===== Stored data
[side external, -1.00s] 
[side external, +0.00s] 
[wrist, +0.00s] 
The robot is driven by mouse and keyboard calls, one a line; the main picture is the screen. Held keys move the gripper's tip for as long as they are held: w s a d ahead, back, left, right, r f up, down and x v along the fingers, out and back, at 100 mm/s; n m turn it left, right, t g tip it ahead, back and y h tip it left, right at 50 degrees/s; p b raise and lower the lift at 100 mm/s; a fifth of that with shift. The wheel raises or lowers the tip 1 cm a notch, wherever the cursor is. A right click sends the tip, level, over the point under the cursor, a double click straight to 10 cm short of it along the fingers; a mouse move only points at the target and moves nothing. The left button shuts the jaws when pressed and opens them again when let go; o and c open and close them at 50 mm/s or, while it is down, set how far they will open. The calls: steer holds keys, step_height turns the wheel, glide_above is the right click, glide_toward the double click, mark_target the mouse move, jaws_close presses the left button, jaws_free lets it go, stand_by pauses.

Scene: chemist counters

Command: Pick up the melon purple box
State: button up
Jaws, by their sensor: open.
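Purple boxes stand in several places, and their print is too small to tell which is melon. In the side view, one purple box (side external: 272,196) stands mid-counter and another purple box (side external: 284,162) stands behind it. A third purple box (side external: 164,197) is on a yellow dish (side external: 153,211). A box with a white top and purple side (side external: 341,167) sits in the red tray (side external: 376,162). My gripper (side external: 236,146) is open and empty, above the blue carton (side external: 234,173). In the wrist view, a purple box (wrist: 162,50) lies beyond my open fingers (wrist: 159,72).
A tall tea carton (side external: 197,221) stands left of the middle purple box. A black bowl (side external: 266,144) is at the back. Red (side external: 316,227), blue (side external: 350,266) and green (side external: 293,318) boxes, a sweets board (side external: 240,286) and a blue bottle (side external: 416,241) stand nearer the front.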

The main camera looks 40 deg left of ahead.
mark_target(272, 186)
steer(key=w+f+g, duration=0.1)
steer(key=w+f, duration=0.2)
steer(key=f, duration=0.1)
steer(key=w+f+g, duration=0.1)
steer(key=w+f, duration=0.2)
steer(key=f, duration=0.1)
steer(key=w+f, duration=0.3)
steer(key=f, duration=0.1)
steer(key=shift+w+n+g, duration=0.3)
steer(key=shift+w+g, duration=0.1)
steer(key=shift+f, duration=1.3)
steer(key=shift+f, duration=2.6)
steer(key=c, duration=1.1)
==========
### Task goal
Quote each line of the data above exactly as written.

### Expected answer
[side external, -1.00s] 
[side external, +0.00s] 
[wrist, +0.00s] 
The robot is driven by mouse and keyboard calls, one a line; the main picture is the screen. Held keys move the gripper's tip for as long as they are held: w s a d ahead, back, left, right, r f up, down and x v along the fingers, out and back, at 100 mm/s; n m turn it left, right, t g tip it ahead, back and y h tip it left, right at 50 degrees/s; p b raise and lower the lift at 100 mm/s; a fifth of that with shift. The wheel raises or lowers the tip 1 cm a notch, wherever the cursor is. A right click sends the tip, level, over the point under the cursor, a double click straight to 10 cm short of it along the fingers; a mouse move only points at the target and moves nothing. The left button shuts the jaws when pressed and opens them again when let go; o and c open and close them at 50 mm/s or, while it is down, set how far they will open. The calls: steer holds keys, step_height turns the wheel, glide_above is the right click, glide_toward the double click, mark_target the mouse move, jaws_close presses the left button, jaws_free lets it go, stand_by pauses.

Scene: chemist counters

Command: Pick up the melon purple box
State: button up
Jaws, by their sensor: open.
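Purple boxes stand in several places, and their print is too small to tell which is melon. In the side view, one purple box (side external: 272,196) stands mid-counter and another purple box (side external: 284,162) stands behind it. A third purple box (side external: 164,197) is on a yellow dish (side external: 153,211). A box with a white top and purple side (side external: 341,167) sits in the red tray (side external: 376,162). My gripper (side external: 236,146) is open and empty, above the blue carton (side external: 234,173). In the wrist view, a purple box (wrist: 162,50) lies beyond my open fingers (wrist: 159,72).
A tall tea carton (side external: 197,221) stands left of the middle purple box. A black bowl (side external: 266,144) is at the back. Red (side external: 316,227), blue (side external: 350,266) and green (side external: 293,318) boxes, a sweets board (side external: 240,286) and a blue bottle (side external: 416,241) stand nearer the front.

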The main camera looks 40 deg left of ahead.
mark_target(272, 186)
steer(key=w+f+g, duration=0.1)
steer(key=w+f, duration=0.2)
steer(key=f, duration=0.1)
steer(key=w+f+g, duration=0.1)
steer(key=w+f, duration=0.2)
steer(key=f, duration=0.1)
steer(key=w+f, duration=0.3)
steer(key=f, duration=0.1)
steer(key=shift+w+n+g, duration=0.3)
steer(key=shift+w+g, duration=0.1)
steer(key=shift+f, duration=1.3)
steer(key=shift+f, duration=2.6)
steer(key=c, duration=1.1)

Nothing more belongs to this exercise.